>> start

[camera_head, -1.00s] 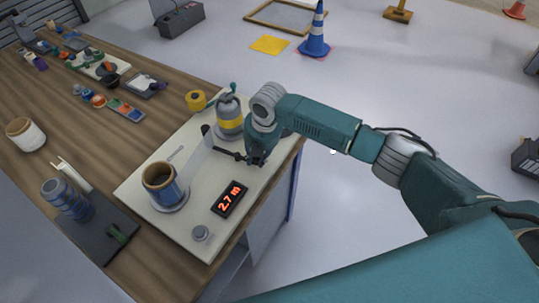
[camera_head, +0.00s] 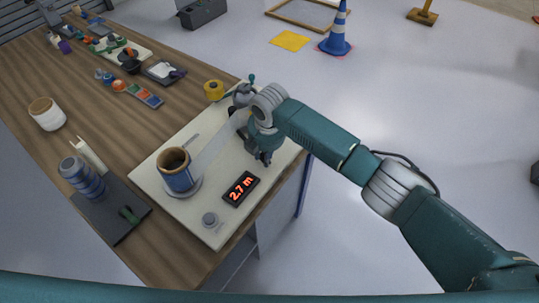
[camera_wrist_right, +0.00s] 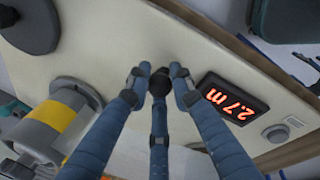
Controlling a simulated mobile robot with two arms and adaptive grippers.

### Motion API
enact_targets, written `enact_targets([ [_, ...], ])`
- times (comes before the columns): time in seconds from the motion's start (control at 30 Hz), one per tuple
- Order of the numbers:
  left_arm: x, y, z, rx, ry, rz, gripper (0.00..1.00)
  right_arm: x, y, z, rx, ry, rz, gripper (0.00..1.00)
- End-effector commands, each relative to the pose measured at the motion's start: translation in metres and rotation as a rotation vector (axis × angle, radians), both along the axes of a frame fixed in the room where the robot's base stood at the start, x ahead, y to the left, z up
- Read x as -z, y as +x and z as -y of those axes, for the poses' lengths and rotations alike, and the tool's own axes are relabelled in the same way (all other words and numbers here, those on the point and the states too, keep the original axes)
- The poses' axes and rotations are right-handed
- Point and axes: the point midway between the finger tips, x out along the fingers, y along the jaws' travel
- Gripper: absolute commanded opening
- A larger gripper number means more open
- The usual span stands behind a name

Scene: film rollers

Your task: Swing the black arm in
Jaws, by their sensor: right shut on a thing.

>> end

Only the lines from the one containing "Controlling a simulated" to the end of the listing belong in the output, each reproduced exactly.

### Correct output
Controlling a simulated mobile robot with two arms and adaptive grippers.

### Motion API
enact_targets, written `enact_targets([ [_, ...], ])`
- times (comes before the columns): time in seconds from the motion's start (control at 30 Hz), one per tuple
- Order of the numbers:
  left_arm: x, y, z, rx, ry, rz, gripper (0.00..1.00)
  right_arm: x, y, z, rx, ry, rz, gripper (0.00..1.00)
- End-effector commands, each relative to the pose measured at the motion's start: translation in metres and rotation as a rotation vector (axis × angle, radians), both along the axes of a frame fixed in the room where the robot's base stood at the start, x ahead, y to the left, z up
- Read x as -z, y as +x and z as -y of those axes, for the poses' lengths and rotations alike, and the tool's own axes are relabelled in the same way (all other words and numbers here, those on the point and the states too, keep the original axes)
- The poses' axes and rotations are right-handed
- Point and axes: the point midway between the finger tips, x out along the fingers, y along the jaws' travel
- Gripper: absolute commanded opening
- A larger gripper number means more open
- The usual span stands behind a name

Scene: film rollers

Your task: Swing the black arm in
Jaws, by their sensor: right shut on a thing.

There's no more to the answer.